* _Work to do_
For the records below, say how many lines contain the string "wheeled". Give the number only.

* _Record extracts_
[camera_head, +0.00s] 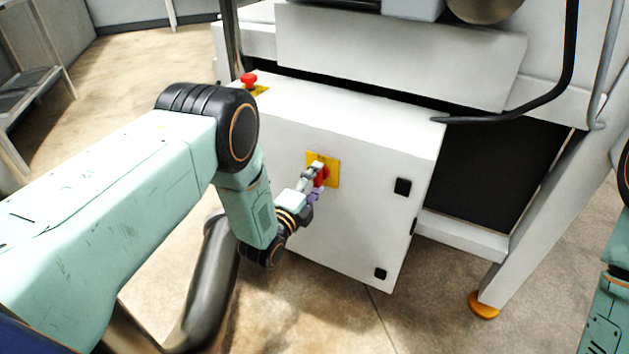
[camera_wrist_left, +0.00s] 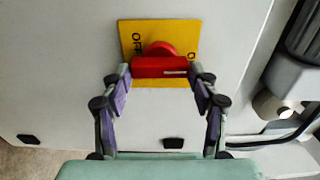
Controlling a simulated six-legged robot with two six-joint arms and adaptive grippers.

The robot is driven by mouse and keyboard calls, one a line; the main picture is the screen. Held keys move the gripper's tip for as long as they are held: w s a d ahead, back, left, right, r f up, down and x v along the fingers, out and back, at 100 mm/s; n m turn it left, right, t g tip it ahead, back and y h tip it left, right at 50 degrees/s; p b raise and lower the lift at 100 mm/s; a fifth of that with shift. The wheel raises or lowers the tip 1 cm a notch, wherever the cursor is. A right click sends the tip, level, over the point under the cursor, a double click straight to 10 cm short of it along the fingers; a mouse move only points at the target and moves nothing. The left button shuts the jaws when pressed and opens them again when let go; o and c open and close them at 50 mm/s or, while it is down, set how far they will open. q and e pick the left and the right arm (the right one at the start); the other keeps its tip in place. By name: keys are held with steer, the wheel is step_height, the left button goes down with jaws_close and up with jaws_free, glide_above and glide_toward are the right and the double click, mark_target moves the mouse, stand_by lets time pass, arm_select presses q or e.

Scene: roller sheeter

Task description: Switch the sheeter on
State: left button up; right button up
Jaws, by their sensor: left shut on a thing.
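The sheeter's control box (camera_head: 360,215) is a white cabinet in the middle of the head view. On its front is a yellow plate (camera_head: 331,164) with a red rotary switch (camera_head: 321,177). In the left wrist view the red switch (camera_wrist_left: 160,67) sits on the yellow plate (camera_wrist_left: 133,35), which bears partly hidden lettering. The switch handle lies sideways in that view. My left gripper (camera_head: 313,182) is at the switch; its fingers (camera_wrist_left: 160,77) are shut on the handle from both sides. My right gripper is not in view; only part of my right arm shows at the right edge.
A red emergency button (camera_head: 249,79) stands on top of the box at its left. A black bent bar (camera_head: 520,110) passes above the box at the right. A machine leg with an orange foot (camera_head: 483,305) stands at the right. A shelf (camera_head: 30,85) is far left; floor between is clear.

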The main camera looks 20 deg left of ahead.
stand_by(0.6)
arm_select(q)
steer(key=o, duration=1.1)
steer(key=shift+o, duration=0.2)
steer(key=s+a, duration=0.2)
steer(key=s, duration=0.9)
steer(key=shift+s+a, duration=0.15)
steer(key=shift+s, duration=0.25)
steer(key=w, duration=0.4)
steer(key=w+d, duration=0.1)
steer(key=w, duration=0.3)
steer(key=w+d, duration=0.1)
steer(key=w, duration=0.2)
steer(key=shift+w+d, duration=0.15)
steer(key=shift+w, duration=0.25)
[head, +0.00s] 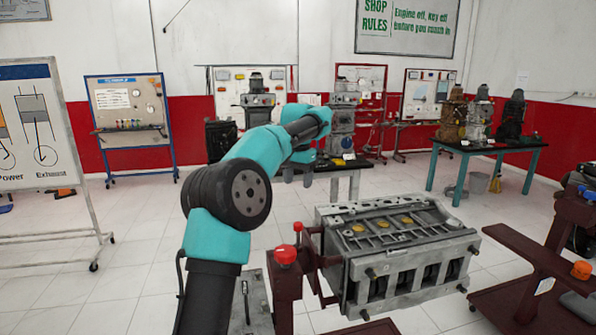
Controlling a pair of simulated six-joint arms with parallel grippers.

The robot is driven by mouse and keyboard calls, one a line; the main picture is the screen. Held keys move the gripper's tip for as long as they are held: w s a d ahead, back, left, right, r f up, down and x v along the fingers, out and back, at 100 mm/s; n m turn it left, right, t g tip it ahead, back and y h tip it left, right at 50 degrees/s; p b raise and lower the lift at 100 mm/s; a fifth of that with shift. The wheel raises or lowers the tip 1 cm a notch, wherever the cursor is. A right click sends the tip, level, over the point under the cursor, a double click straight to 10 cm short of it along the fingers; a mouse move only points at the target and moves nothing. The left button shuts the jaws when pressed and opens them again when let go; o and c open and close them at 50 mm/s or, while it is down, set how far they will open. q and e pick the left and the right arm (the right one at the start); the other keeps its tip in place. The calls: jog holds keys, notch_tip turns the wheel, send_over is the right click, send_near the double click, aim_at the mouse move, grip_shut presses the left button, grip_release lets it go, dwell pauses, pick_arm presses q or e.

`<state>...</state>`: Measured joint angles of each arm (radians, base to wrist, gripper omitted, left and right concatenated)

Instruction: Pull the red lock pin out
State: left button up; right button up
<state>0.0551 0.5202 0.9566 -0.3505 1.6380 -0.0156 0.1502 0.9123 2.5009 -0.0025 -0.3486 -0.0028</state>
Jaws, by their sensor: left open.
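A grey engine block (400,255) is held on a dark red stand (287,290) in the lower middle of the head view. A red knob (285,254) sits on top of the stand's post, and a smaller red knob (298,227) shows just behind it. I cannot tell which is the lock pin. My left arm rises from the bottom and bends over to the right. My left gripper (298,177) is small in view, beyond and above the red knobs and apart from them, open with nothing seen between its fingers. My right gripper is out of view.
A second dark red stand (535,265) with an orange knob (581,270) is at the right. A green table (490,149) with engines stands at the back right. A whiteboard (35,130) is at the left. The tiled floor at the left is largely clear.

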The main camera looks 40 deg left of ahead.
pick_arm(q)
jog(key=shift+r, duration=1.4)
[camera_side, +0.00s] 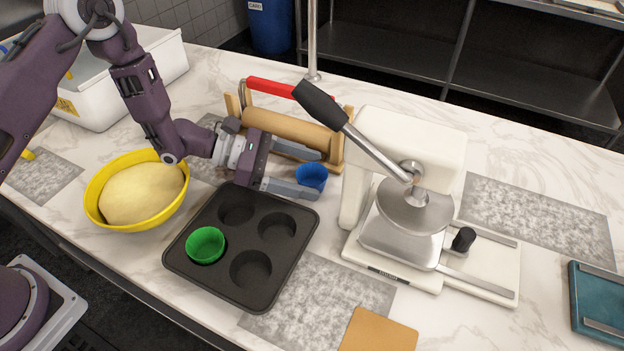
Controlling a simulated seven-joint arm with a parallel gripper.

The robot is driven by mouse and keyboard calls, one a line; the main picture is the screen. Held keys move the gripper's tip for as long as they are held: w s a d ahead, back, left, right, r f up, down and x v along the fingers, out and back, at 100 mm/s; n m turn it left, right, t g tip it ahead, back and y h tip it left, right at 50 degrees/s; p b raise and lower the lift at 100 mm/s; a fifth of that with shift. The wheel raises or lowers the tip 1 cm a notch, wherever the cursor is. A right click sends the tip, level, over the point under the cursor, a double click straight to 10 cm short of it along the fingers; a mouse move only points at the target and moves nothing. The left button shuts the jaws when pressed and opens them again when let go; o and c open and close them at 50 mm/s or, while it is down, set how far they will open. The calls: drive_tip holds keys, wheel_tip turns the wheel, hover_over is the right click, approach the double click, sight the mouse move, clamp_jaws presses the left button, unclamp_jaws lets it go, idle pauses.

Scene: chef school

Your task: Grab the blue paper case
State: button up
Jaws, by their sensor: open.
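The near finger hides part of the case's lower edge. I cannot tell whether either finger touches it. A green paper case (206,244) sits in the front left cup of the dark muffin tin (258,301).
A yellow bowl (93,208) of dough (142,194) stands left of the tin. A wooden rolling pin (285,130) on a stand is behind my gripper. A white press (410,140) with a long lever stands close on the right. A tan board (378,331) lies at the front.

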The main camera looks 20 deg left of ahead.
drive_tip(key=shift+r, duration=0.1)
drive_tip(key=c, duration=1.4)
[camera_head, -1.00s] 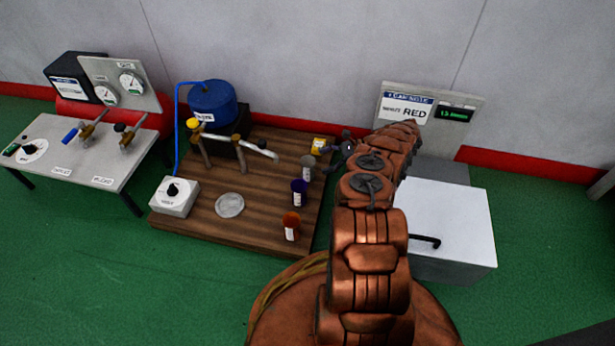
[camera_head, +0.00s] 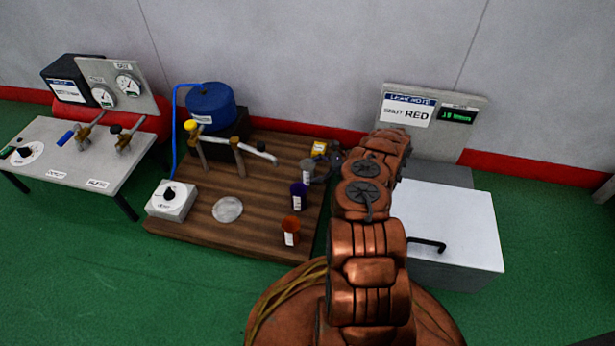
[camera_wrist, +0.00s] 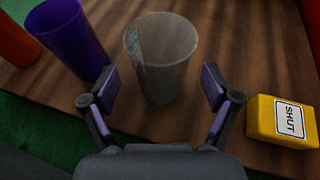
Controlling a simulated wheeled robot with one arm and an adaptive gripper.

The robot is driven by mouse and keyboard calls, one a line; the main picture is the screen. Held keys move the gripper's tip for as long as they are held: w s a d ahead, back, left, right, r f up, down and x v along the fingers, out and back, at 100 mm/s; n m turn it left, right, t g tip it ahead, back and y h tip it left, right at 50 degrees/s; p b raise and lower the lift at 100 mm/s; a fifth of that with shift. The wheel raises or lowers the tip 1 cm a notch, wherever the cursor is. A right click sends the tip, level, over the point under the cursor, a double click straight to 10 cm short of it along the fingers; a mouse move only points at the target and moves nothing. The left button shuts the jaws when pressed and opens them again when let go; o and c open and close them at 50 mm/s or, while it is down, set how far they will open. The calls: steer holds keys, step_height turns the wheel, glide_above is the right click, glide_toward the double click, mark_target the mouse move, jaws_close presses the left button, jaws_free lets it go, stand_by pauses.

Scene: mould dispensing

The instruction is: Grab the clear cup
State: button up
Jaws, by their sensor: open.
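The clear cup (camera_wrist: 160,62) stands upright on the wooden board, a see-through grey tumbler. In the wrist view it is straight ahead, its lower part between my open fingers. My gripper (camera_wrist: 158,88) is open, with one finger pad on each side of the cup and a gap to it on both sides. In the head view the clear cup (camera_head: 307,170) is at the right side of the board, and my gripper (camera_head: 325,165) reaches it from the right. Whether a finger touches it is too small to tell there.
A purple cup (camera_wrist: 68,38) stands left of the clear one, with an orange cup (camera_wrist: 14,42) beyond. A yellow block (camera_wrist: 282,121) marked SHUT lies to the right. The wooden board (camera_head: 260,217) also holds a blue tank (camera_head: 211,106) with taps. A white box (camera_head: 450,225) stands right.

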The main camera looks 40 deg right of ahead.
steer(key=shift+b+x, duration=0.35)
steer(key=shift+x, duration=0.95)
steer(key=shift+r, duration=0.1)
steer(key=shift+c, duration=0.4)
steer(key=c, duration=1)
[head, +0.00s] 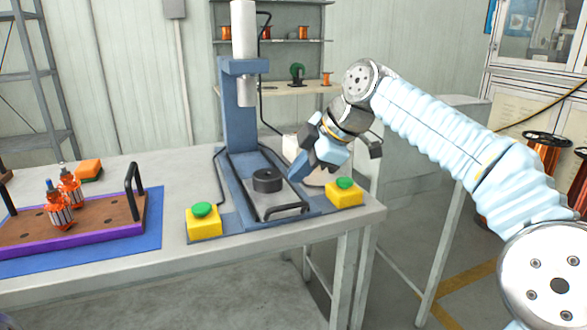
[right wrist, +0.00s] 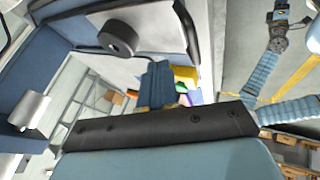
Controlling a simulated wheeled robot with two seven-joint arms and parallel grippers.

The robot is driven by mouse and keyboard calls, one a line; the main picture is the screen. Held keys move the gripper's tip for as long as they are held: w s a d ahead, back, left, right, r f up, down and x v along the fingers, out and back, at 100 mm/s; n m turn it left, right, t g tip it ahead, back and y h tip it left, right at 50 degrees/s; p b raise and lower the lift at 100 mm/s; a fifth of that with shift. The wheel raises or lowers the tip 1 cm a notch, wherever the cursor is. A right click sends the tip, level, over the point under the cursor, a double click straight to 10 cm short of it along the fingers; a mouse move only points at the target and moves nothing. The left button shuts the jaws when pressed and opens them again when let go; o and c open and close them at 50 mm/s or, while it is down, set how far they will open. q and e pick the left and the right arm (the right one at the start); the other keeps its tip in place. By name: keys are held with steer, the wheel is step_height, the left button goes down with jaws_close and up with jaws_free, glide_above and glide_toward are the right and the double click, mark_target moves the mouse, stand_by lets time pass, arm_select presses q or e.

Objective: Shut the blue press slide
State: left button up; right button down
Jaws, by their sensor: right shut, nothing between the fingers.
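The blue press (head: 240,115) stands on the table with its pale ram cylinder above. Its grey slide plate (head: 263,206) lies low between blue rails and carries a black ring-shaped holder (head: 267,180). The slide is out towards the front, with the holder forward of the ram. A black bar handle (head: 287,210) is at the plate's front. My right gripper (head: 299,172) is shut and empty, above the right side of the slide, behind the handle; contact cannot be told. The holder also shows in the right wrist view (right wrist: 119,39). My left gripper is not seen.
Yellow boxes with green buttons stand left (head: 204,222) and right (head: 344,194) of the press. A wooden tray (head: 100,222) with wound armatures and a black handle sits on a blue mat at left. Shelves with copper spools (head: 266,32) stand behind.

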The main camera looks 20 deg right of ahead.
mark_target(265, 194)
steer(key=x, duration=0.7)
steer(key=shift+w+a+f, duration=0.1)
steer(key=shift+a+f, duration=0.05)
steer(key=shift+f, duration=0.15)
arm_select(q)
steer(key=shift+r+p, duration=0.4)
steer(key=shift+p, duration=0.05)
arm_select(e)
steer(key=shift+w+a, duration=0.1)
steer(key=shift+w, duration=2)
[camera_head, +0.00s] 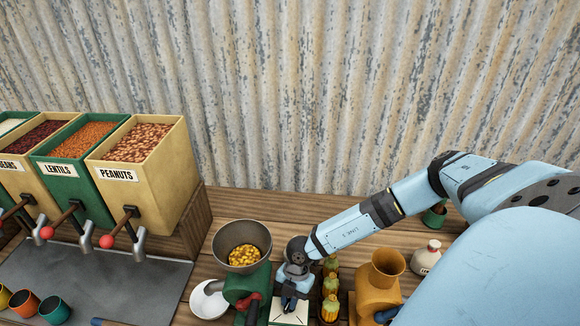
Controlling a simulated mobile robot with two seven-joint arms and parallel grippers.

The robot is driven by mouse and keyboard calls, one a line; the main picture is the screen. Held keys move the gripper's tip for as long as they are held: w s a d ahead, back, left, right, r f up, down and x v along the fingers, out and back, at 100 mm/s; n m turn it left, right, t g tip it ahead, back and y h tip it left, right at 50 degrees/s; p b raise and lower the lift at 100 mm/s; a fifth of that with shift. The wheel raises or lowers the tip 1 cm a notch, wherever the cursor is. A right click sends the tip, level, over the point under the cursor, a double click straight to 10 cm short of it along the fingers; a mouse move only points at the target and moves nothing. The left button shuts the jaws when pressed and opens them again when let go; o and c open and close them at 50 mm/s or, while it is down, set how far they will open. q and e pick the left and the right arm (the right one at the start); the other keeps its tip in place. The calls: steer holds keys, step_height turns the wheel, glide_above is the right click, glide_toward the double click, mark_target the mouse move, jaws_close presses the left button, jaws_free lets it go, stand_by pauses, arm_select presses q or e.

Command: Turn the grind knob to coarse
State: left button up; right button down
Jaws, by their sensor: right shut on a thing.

* _Answer below_
2